O’Donoghue tarafından güncellenen video, bugüne kadar elde edilen sualtı haritalarına dayanarak hazırlandı. Öyle ki, su seviyesinin azalması ile ilk olarak ortaya kıta sahanlıkları beliriyor. Sadece 10 metrelik bir azalma, sualtının uzun yıllar önce gözlerden kaybolan halini ortaya çıkarıyor.
Kıta sahanlıkları antik zamanlarda insanların kıtalar arasında geçiş yapmalarını sağlayan doğal köprüleri içeriyor. On binlerce yıl önce insnalar Avrupa’dan Britanya’ya ve Sibirya’dan Alaska’ya bu köprüleri kullanarak geçebiliyordu. Ayrıca, Avusturalya ile etrafındaki çok sayıdaki irili-ufaklı adaya da bu şekilde dağıldılar.
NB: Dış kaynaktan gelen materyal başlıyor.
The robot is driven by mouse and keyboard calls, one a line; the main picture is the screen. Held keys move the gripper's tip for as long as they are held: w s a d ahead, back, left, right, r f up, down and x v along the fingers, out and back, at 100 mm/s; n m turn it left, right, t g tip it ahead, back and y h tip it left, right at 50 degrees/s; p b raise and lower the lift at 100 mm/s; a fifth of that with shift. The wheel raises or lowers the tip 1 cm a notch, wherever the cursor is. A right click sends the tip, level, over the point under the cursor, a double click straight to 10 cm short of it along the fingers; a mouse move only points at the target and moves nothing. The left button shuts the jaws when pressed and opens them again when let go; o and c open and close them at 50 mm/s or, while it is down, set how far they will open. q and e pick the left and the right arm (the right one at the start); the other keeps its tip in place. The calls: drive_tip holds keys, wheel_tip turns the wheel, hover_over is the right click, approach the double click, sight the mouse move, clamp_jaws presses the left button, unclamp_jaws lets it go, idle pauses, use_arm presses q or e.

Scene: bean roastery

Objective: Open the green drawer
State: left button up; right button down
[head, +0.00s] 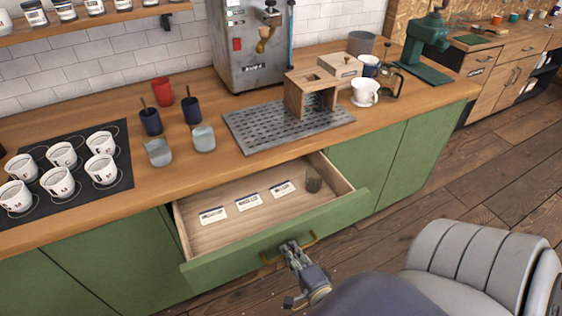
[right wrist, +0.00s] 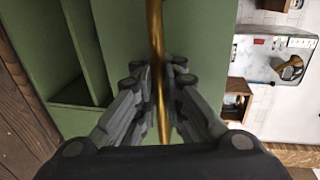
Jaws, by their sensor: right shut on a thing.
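The green drawer (head: 345,208) stands pulled well out from under the wooden counter. Its light wooden inside shows three white labelled cards (head: 248,202) in a row and a small dark glass (head: 313,180) near the right back corner. A brass bar handle (head: 270,259) is on its front; the handle also shows in the right wrist view (right wrist: 155,40). My right gripper (head: 293,250) is at the middle of the drawer front, its fingers shut around the handle bar. In the right wrist view the bar runs between both fingers (right wrist: 160,95). My left gripper is in neither view.
On the counter are a black mat (head: 121,165) with several white cups, blue and red cups, a metal drip tray (head: 250,140), a steel machine (head: 240,75) and a wooden box (head: 300,100). A grey rounded chair-like shape (head: 470,265) is at the lower right. Wooden floor shows on the right.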

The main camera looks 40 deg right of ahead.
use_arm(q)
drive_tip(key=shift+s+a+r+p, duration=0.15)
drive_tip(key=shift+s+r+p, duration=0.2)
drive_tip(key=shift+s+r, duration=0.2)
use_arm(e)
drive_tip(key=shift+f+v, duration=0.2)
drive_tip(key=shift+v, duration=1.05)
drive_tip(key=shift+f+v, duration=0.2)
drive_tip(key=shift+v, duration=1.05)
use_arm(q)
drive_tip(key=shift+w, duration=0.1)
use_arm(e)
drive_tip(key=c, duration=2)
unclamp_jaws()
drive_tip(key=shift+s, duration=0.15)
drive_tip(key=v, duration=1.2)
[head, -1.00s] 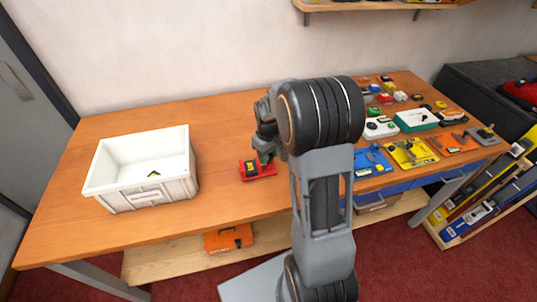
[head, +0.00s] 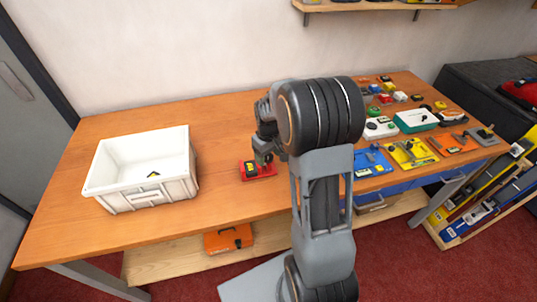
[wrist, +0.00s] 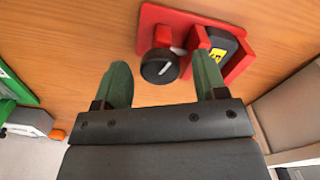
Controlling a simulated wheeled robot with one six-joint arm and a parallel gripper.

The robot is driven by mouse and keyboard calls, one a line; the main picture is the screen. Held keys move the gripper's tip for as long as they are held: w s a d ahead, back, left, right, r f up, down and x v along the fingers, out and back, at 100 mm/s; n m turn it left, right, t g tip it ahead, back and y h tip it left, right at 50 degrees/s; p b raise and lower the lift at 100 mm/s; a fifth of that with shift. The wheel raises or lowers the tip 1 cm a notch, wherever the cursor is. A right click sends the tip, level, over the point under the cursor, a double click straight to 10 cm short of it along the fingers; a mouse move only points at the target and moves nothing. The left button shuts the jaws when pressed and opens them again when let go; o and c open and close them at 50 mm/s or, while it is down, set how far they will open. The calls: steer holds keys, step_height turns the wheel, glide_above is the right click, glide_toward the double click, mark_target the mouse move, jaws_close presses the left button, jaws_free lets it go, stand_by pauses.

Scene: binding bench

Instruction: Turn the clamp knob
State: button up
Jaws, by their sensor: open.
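The clamp knob (wrist: 160,67) is round and black with a white line on its face. It sits on a red clamp base (wrist: 155,22), which also shows on the bench in the head view (head: 262,177). A black block with a yellow label (wrist: 222,45) sits in the base's red holder beside the knob. My gripper (wrist: 163,80) is open, with green fingers on either side of the knob in the wrist view. A gap shows between the left finger and the knob; the right finger overlaps the holder wall. In the head view my gripper (head: 264,160) is over the base.
A white bin (head: 140,194) with a small dark-and-yellow item inside stands on the bench (head: 225,130) to the left. Several colored fixtures, such as a yellow one (head: 411,153), crowd the right side. The bench between bin and clamp is clear.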

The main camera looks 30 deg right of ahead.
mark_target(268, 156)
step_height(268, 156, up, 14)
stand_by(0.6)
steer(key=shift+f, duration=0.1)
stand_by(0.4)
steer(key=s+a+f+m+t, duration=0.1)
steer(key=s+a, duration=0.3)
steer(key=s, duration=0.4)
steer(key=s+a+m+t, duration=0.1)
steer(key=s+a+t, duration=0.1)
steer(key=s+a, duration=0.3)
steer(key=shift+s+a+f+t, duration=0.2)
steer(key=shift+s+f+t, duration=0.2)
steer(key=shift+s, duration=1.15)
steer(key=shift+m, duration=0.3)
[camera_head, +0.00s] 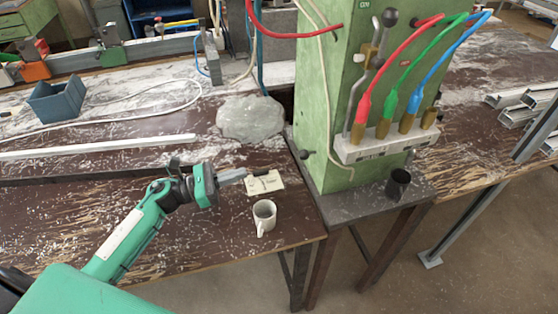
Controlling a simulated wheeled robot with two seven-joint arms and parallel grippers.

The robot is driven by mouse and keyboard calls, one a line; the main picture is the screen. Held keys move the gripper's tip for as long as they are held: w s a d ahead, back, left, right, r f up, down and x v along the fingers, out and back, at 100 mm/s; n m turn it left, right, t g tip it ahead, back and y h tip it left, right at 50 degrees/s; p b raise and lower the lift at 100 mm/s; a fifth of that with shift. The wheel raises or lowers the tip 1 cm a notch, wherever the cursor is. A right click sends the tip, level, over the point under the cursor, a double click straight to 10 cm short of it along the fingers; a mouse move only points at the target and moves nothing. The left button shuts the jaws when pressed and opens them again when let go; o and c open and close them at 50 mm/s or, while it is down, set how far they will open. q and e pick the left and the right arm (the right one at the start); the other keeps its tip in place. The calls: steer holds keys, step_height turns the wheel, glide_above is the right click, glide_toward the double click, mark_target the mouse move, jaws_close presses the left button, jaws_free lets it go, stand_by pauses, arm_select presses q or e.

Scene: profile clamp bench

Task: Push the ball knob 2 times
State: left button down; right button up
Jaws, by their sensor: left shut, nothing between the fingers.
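A dark ball knob (391,17) tops a grey lever on the front of the green machine cabinet (325,100). A second, small black round knob (307,154) sticks out at the cabinet's lower left edge. I cannot tell which of the two is the task's knob. My left gripper (243,174) is shut and empty, reaching in from the left over the brown bench. It is to the left of the small knob and apart from both knobs. Its fingertips are by a pale card with a dark object (265,182). My right gripper is not in view.
A white mug (264,216) stands near the bench's front edge, below my left gripper. A grey stone-like lump (250,118) lies behind. Red, green and blue hoses (405,75) run to the cabinet's front block. A dark cup (398,183) stands at the cabinet's foot.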

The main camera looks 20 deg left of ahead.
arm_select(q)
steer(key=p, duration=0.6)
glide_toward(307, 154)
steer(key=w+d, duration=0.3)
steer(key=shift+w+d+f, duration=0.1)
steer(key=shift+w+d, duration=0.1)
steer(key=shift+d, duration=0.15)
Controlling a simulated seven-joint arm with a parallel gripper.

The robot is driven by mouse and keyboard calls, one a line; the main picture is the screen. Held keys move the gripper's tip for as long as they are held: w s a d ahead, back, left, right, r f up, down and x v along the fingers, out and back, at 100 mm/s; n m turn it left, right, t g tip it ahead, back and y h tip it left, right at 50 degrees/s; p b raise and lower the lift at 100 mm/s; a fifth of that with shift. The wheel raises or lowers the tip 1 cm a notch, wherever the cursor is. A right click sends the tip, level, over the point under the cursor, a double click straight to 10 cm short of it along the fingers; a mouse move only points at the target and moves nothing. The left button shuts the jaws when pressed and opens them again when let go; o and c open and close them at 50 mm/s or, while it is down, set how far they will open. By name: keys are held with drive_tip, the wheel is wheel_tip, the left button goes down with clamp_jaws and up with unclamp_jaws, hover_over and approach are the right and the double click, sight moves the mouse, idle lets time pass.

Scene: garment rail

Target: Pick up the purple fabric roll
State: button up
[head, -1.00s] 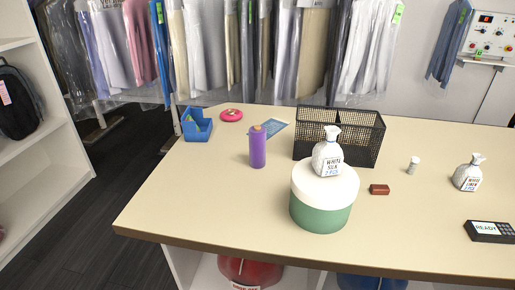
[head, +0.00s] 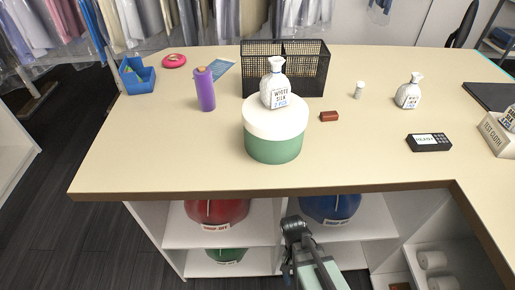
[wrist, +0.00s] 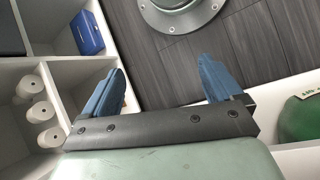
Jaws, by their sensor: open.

Son buzul çağında okyanus sularının büyük kısmı Dünya’nın kutup bölgelerinde donmuş haldeydi. Antik insanlar bundan yararlanarak halen gün yüzündeki doğal köprüleri kullanabildiler. Buzul çağın sona ermesi ile herkes göç ettiği yerde ebediyen kalmış oldu.
On binlerce kilometre uzanan sualtı dağları
Animasyon, Dünya’nın saklı en uzun sıradağlarını da ortaya çıkarıyor. Okyanus ortasındaki yamaçlarda kalan sıradağların en uzunu 60 bin kilometreye ulaşıyor. Günümüzde bu sıradağların %90’ı sular altında.
Sular yaklaşık 6 bin metre alçaldığında, okyanusların büyük kısmı gözden kayboluyor. Öte yandan Dünya’nın en derin noktasını temsil eden Mariana Çukuru’na kadar suların çekilmesi için bir 5 bin metre daha inilmesi gerekiyor.
O’Donoghue’nin çalışması hakkında kullandığı bir ifade dikkat çekici: “Sadece okyanusların dibini görmekle kalmıyoruz, aynı zamanda antik insanların hikayesi de ortaya çıkıyor.”
Bir gün %90’ından fazlası keşfedilmemiş olan bu antik sırlara göz atma şansımız olacak mı peki?